Non sottovaluto in alcun modo l’esigenza di rispondere adeguatamente in termini militari e di intelligence all’azione del terrorismo di matrice islamica, anche se non credo che le parole di Francesco vadano interpretate in questa direzione.
Tuttavia mi sembrerebbe giusto non rimuovere il fatto che una vera e propria “guerra” contro il terrorismo, e lo stato afgano che in quel momento ospitava i seguaci di Bin Laden, fu aperta ben quindici anni fa e da allora non si è più interrotta dirigendosi tra l’altro contro l’Iraq di Saddam, la Libia di Gheddafi, e oggi contro Daesh. L’Italia ha partecipato e partecipa in vario e consistente modo a questo impegno bellico. Il presidente Obama, che pure ha caratterizzato i suoi mandati col tentativo di ridurre l’impegno militare degli Usa, ha appena ricordato il ricorso sempre più intenso all’uccisione mirata degli esponenti del terrorismo con i droni (e purtroppo l’”inevitabile” e contestuale uccisione, evidentemente meno mirata, di moltissimi civili innocenti).
Forse bisognerebbe anche chiedersi come mai, a fronte di tanto vistoso impegno bellico, i risultati siano così poco incoraggianti.
Non pretendo certo di avere la risposta, ma mi sembra convincente la tesi avanzata, sia pure con argomenti anche diversi, ieri (lunedì 4) sulla Repubblica da Renzo Guolo, e sul Corriere della sera dall’esperto americano di origine iraniana Vali Nasr.
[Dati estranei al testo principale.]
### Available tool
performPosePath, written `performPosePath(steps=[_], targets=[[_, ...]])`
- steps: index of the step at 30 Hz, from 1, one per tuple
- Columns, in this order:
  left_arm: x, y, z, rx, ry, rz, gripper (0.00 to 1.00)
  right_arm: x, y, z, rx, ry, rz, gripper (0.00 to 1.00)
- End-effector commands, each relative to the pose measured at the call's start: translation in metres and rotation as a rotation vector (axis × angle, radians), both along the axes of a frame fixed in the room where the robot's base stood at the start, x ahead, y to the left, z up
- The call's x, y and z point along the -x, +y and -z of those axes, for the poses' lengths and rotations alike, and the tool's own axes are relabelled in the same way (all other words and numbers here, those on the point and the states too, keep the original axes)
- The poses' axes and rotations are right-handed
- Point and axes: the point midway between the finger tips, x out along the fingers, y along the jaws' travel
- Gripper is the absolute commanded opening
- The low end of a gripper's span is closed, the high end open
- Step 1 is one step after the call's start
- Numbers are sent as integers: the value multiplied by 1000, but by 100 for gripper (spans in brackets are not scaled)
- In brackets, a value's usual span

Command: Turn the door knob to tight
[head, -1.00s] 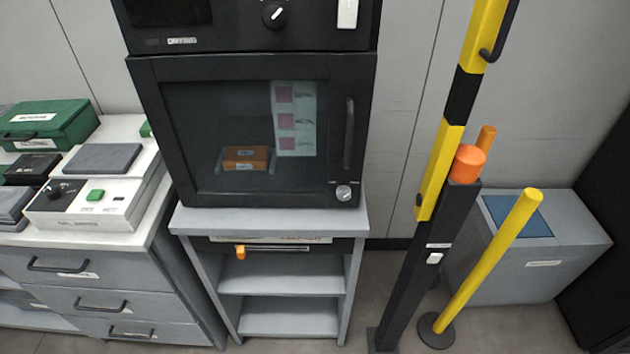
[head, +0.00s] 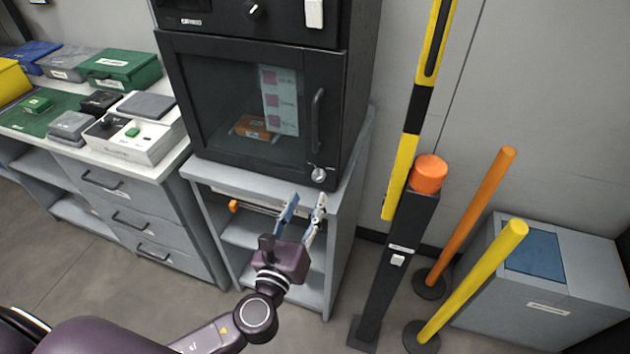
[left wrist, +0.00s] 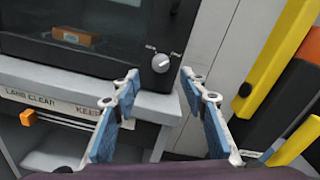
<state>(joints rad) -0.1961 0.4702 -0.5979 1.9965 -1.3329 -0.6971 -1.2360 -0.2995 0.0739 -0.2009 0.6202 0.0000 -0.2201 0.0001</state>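The door knob (head: 319,174) is a small silver dial at the lower right of the black oven door (head: 232,95). In the left wrist view the knob (left wrist: 160,63) has small labels on either side, too small to read surely. My left gripper (head: 306,203) is open and empty, just below the knob in the head view. In the left wrist view its two blue-padded fingers (left wrist: 158,80) stand apart, with the knob showing beyond the gap between their tips. The gripper does not appear to touch the knob. My right gripper is not in view.
The oven stands on a grey shelf stand (head: 205,172) with an orange tab (head: 234,206) under its top. A black post with an orange cap (head: 429,175) and a yellow-black barrier (head: 411,130) stand at the right. A drawer bench (head: 112,190) is at the left.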

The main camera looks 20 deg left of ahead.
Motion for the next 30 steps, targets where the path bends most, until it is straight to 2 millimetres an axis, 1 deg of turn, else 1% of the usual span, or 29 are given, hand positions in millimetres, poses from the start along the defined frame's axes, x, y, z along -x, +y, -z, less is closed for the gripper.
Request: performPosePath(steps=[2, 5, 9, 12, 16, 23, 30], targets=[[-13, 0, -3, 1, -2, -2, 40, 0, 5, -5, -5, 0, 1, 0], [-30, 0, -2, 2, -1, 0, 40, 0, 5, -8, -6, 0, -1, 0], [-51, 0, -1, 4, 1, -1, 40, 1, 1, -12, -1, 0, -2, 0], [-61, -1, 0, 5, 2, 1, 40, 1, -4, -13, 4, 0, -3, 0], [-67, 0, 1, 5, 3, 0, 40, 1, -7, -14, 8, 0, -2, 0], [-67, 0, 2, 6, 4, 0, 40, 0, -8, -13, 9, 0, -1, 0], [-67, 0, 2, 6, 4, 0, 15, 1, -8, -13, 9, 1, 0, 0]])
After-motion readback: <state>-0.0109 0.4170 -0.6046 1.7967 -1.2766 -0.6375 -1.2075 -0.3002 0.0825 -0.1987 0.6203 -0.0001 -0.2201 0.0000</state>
L’Islam fanatico e violento ha un potere di attrazione, tanto sul giovane immigrato non integrato delle nostre banlieue, quanto sullo studente di buona famiglia di Dacca, perché rappresenta una risposta radicale non solo ai “costumi” culturali e civili occidentali che vengono percepiti come il demonio da questo settarismo religioso, ma anche a un modello di globalizzazione che viene subita da culture diverse dalla nostra come una nuova colonizzazione.
Venuto meno il bipolarismo tra capitalismo da un lato e socialismo-comunismo dall’altro, l’estremismo di matrice islamica rischia di continuare a riempire a lungo quel vuoto in molteplici aree del mondo.
Svegliarsi dal nostro sonno potrebbe voler dire prima di tutto rendersi conto di quanto il “progresso” portato dalla globalizzazione capitalistica e prevalentemente occidentale contenga anche, e in grande misura, dolore e ingiustizia sociale acutissimi. E di quanto sia necessaria una critica radicale di questo dolore e di questa ingiustizia, capace di indicare alternative credibili nel segno della democrazia e della dignità e libertà di tutti gli uomini e di tutte le donne. Lasciandosi definitivamente alle spalle gli errori tragici del “comunismo realizzato”, e riuscendo a soppiantare il nichilismo dei kamikaze che uccidono nel nome di Allah.